I’m really rather reticent in putting my image online. There is a reason why I’m the guy with the camera, I’m not a big fan of my own image most of the time. But if your holding the camera, its less likely your image will be the one captured. And now that I look at the image, I’m not exactly all that photogenic to begin with.
But there is a reason why its posted. I liked how the eyes were captured. But it just didn’t come out very well. Photoshop, more specifically the RAW plug in, allowed me to non-destructively manipulate the image. The non-destructive nature was important. After 17 jpeg versions I finally landed on one that I was fairly satisfied with, below. The image was achieved by increasing the contrast (100), exposure (+0.45) and brightness (+144), but they are not blown out. Vibrance (+51) and saturation (+21) brought the eyes out. The orange and blue on the cropped sides were from gradient filters, but the face had no spot treatment.

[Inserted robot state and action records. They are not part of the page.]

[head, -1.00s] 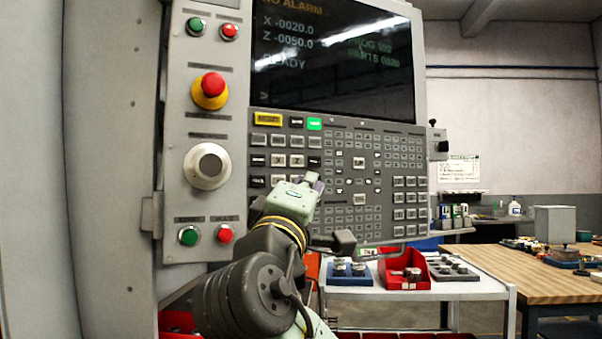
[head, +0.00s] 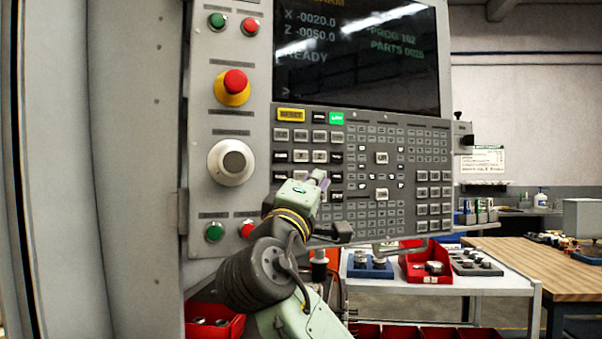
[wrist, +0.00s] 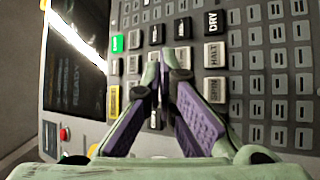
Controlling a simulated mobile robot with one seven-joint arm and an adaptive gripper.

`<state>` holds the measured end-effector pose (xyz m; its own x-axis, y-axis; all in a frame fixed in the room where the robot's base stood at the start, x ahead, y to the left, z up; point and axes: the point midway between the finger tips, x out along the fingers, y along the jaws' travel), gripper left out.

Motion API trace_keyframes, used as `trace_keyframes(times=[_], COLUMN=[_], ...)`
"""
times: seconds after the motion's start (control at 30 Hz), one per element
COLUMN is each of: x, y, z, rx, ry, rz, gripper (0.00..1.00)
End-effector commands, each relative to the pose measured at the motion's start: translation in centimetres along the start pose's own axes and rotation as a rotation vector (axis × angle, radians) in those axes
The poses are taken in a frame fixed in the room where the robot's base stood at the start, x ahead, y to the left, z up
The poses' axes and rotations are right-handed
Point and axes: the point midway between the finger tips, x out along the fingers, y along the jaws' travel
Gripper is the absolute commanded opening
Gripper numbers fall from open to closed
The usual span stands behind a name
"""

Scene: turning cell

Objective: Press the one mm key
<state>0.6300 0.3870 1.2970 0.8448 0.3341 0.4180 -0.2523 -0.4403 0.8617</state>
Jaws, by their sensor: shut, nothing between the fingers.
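The control panel's keypad (head: 365,165) carries rows of small light and black keys below the screen. My gripper (head: 321,180) is in front of the lower left key block in the head view, just below the row with the X and Z keys. In the wrist view my gripper (wrist: 165,62) has its purple-padded fingers shut with nothing between them. The fingertips are over the black and light keys, close to the panel; I cannot tell whether they touch. I cannot read a one mm label; the fingers hide some keys.
A DRY key (wrist: 212,22) and a HALT key (wrist: 214,55) are right of the fingertips in the wrist view. The red emergency stop (head: 235,82) and a round dial (head: 231,162) stand left of the keypad. A cart with a red bin (head: 426,262) is at lower right.

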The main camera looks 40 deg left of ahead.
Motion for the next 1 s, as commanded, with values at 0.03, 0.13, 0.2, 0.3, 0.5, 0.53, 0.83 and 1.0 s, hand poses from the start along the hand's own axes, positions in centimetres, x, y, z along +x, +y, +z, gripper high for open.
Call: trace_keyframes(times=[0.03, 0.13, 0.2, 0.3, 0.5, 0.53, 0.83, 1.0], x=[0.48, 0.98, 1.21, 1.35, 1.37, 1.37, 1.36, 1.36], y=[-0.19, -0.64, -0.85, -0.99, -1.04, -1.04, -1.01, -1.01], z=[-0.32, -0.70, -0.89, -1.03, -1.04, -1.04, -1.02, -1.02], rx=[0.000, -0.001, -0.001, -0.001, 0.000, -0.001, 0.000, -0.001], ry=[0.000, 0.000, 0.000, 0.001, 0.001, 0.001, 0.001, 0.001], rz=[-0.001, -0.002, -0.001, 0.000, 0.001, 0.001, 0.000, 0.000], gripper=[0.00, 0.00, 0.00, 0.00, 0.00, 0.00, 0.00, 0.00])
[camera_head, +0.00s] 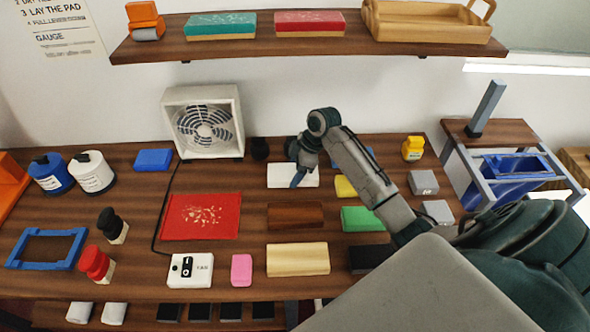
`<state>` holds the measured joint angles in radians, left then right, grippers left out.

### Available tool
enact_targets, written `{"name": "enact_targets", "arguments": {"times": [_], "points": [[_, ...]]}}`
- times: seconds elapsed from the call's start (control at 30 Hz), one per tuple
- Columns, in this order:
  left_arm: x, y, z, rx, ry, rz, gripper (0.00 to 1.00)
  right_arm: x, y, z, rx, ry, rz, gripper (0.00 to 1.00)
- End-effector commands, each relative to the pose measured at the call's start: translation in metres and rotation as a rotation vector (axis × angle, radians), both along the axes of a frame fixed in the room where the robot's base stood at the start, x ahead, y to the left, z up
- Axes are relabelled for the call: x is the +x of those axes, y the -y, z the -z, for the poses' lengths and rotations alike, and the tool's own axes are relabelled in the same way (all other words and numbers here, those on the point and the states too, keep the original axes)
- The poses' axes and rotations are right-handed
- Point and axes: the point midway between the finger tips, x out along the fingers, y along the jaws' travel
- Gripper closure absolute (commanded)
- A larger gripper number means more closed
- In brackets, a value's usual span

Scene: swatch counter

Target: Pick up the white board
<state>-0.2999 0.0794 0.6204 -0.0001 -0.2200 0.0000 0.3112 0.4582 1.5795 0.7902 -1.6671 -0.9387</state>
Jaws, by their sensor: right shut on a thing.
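The white board (279,176) lies at the back middle of the wooden counter, a flat pale rectangle. My right arm reaches over from the lower right. My right gripper (299,179) points down at the board and is shut on it, covering part of its middle and right. The grip itself is small in view, and I cannot tell whether the board is clear of the counter. My left gripper is not in view.
A white fan (205,122) and a small black jar (260,149) stand behind and left of the board. A brown block (295,216) lies in front, a yellow block (345,187) to its right. A red pad (202,216) lies front left. A shelf (200,49) hangs above.

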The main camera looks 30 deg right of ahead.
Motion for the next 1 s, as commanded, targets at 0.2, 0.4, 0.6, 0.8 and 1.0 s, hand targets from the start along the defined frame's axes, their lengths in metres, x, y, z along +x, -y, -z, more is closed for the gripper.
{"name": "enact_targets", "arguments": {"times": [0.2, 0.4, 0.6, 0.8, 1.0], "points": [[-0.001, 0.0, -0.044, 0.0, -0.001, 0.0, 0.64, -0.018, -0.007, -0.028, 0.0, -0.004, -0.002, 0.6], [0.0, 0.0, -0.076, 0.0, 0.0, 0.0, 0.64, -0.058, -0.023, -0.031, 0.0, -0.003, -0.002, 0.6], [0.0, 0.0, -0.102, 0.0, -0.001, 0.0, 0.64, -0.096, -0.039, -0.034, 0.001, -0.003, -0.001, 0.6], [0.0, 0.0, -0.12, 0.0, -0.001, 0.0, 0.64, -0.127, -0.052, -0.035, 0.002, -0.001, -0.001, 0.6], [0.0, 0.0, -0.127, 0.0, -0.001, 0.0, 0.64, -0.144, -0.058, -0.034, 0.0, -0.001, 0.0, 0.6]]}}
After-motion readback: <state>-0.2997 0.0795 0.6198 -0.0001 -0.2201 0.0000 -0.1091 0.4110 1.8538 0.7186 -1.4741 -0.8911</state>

The colors in the eye are all natural, albeit exaggerated with increased vibrance. Wiping out the skin tone and leaving only the most contrasted parts of the image, nose, eye brow ridge, and eye brows, adds emphasis to the eyes.

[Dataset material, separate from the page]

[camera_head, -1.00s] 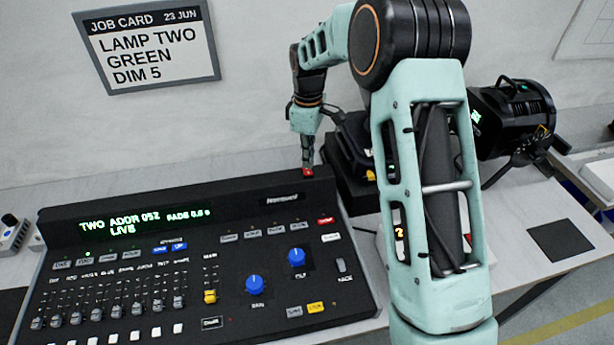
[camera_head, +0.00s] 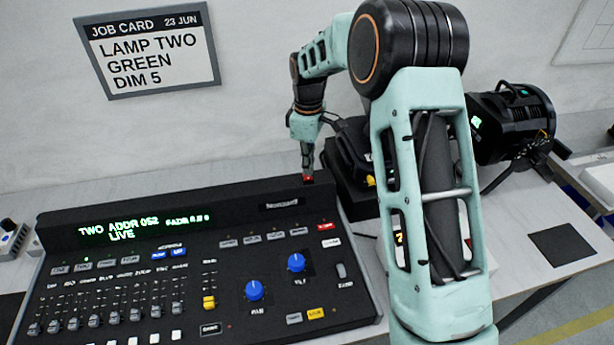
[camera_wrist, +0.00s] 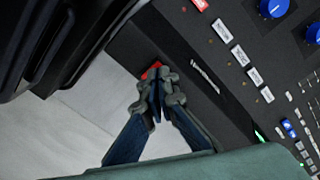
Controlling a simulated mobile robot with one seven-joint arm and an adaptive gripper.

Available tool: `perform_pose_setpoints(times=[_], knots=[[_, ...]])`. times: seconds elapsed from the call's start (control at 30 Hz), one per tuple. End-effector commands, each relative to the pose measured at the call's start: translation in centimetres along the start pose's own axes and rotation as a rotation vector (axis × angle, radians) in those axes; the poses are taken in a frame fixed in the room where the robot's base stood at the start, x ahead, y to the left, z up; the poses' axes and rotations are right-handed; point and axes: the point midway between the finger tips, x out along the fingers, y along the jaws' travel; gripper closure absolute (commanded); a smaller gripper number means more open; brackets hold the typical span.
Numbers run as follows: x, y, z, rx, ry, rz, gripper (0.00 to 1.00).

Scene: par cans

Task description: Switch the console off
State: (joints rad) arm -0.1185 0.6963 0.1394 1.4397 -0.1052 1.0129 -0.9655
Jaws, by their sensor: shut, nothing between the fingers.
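The black console (camera_head: 180,205) stands on the table with its green display (camera_head: 130,228) lit, reading "TWO ADDR 052", "FADE 0.0" and "LIVE". A small red switch (camera_head: 308,179) sits on the console's top back edge near its right end. My gripper (camera_head: 308,172) is shut and empty, pointing down with its fingertips at the red switch. In the wrist view the fingertips (camera_wrist: 158,88) overlap the switch (camera_wrist: 151,70), which is partly hidden behind them. I cannot tell whether they press it.
Black lamps (camera_head: 512,125) stand on the table right of the console, one partly hidden behind my arm. A job card (camera_head: 150,50) on the wall reads "LAMP TWO GREEN DIM 5". A dark square mat (camera_head: 560,244) lies at the right.

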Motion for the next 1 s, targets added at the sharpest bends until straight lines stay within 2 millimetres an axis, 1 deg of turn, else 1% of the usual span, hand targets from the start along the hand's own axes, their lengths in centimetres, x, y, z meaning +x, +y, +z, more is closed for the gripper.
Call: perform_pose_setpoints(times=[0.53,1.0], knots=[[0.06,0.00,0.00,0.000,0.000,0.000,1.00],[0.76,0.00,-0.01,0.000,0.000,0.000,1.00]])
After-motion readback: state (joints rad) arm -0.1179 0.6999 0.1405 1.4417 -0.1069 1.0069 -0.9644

But still, the asymmetric nature of the face bugs me. Can’t bitch too much because its my face, but the right eye seems more awake than the left. What would it look like isolated? The window of natural light are clearly seen in the reflection, but only really dominates the top part of the eye and is somewhat lost in the eyelid. The bottom part is clear and shows the iris quite clearly.

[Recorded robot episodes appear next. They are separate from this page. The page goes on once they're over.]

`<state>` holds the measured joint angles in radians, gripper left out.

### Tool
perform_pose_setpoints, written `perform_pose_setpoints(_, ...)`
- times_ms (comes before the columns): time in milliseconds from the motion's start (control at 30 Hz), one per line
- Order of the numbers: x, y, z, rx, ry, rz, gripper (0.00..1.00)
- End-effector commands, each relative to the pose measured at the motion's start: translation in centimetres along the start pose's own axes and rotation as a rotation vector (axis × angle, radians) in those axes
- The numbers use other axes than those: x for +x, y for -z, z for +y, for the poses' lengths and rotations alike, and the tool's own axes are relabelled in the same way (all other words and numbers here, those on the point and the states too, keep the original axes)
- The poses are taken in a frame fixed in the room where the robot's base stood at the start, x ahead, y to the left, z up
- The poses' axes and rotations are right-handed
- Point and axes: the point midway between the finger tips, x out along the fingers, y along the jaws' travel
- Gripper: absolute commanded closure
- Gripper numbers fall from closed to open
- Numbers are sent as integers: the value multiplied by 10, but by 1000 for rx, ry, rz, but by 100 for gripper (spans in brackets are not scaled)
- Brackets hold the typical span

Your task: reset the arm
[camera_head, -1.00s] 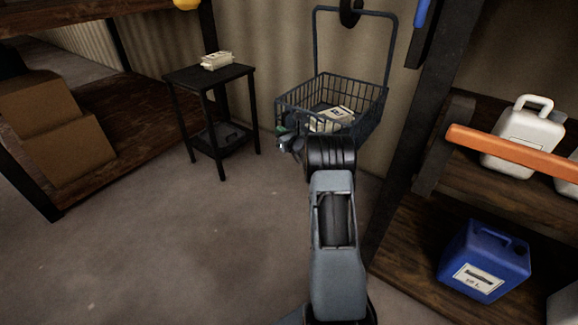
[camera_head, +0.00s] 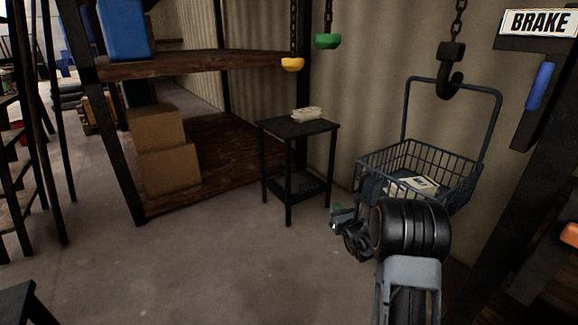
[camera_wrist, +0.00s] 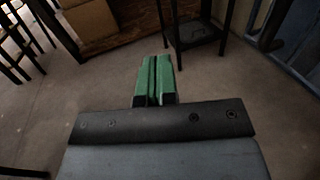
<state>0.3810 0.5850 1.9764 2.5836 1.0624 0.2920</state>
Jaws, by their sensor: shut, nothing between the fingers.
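My gripper (camera_wrist: 155,80) shows in the wrist view as two green fingers side by side, shut and empty, over bare concrete floor. In the head view my gripper (camera_head: 335,222) is small and partly hidden by my wrist. It is in front of the wire basket and to the right of the small black table's legs, apart from the table. My arm reaches forward from the bottom right of the head view.
The wire basket (camera_head: 468,187) holds a labelled pale item (camera_head: 412,186), below a dark hook (camera_head: 450,72). A black table (camera_head: 325,128) bears a pale object (camera_head: 307,114). Shelving with cardboard boxes (camera_head: 168,168) stands left. Yellow (camera_head: 292,64) and green (camera_head: 327,41) handles hang above. Floor is clear at centre-left.

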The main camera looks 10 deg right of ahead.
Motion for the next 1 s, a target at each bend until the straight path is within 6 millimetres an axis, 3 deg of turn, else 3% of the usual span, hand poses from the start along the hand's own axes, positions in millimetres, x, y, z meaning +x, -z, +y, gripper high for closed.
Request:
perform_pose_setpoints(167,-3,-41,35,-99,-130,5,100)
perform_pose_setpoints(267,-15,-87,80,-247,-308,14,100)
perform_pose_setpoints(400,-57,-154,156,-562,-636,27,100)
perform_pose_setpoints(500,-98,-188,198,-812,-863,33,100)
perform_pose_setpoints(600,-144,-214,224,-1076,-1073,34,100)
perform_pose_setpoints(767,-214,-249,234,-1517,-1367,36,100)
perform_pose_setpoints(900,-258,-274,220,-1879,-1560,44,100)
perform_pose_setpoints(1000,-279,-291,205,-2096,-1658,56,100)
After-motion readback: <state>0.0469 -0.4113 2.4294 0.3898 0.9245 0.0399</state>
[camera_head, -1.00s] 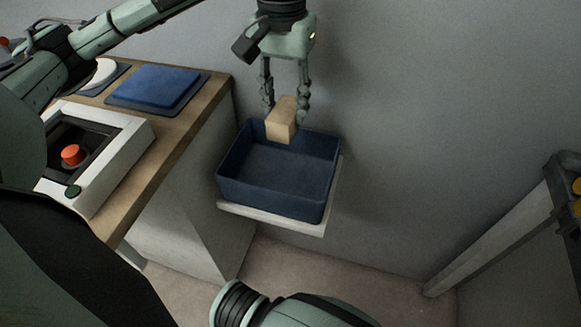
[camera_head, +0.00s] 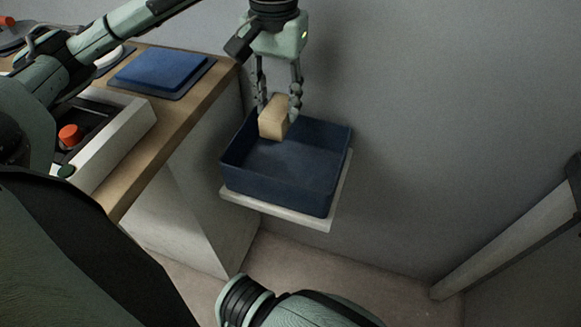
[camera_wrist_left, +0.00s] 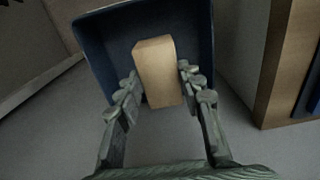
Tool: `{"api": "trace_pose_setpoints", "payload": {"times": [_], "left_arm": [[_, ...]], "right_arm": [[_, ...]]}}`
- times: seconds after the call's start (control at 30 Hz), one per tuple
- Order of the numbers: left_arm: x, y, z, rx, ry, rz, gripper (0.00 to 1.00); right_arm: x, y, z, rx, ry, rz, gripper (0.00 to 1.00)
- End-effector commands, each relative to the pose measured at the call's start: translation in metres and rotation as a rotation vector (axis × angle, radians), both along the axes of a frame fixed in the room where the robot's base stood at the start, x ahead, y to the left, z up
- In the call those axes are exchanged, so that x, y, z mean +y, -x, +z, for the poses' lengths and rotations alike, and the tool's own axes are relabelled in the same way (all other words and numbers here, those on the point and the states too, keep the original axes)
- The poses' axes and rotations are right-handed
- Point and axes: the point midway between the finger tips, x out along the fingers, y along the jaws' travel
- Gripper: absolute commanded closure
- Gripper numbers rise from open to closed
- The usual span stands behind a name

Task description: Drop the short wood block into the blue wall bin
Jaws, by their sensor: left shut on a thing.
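The short wood block (camera_head: 274,117) is pale tan and is held between the fingers of my left gripper (camera_head: 277,106). The block hangs over the back left part of the blue wall bin (camera_head: 277,188), with its lower end near rim height. The bin is open, looks empty, and sits on a pale shelf at the wall. In the left wrist view the block (camera_wrist_left: 158,72) sits between the two fingertips (camera_wrist_left: 157,85), with the bin (camera_wrist_left: 97,50) behind it. The fingers are shut on the block. My right gripper is not in view.
A wooden counter (camera_head: 185,115) stands left of the bin, with a blue pad (camera_head: 160,72) and a white control box with an orange button (camera_head: 70,135). The grey wall (camera_head: 430,130) is close behind the bin. A pale beam (camera_head: 510,240) stands at the right.

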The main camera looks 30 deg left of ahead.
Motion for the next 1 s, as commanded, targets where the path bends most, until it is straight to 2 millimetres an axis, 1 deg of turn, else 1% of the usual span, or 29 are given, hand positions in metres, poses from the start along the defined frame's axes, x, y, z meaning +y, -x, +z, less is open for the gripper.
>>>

It is a bit softer than the first two images, but that is more likely from post work than anything else. This bottom image was converted from the RAW file in LR4.4 instead of a previously generated image using the RAW editor in CS5. The cropped eye is certainly a much stronger image than the whole face. In the whole face image, the nose, cropping, and asymmetry really draws the eye from the best parts of the shot.
Summary: A gloomy day self-portrait was changed into a more artistic shot. But the most revealing feature, the eye, was isolated for the most impact.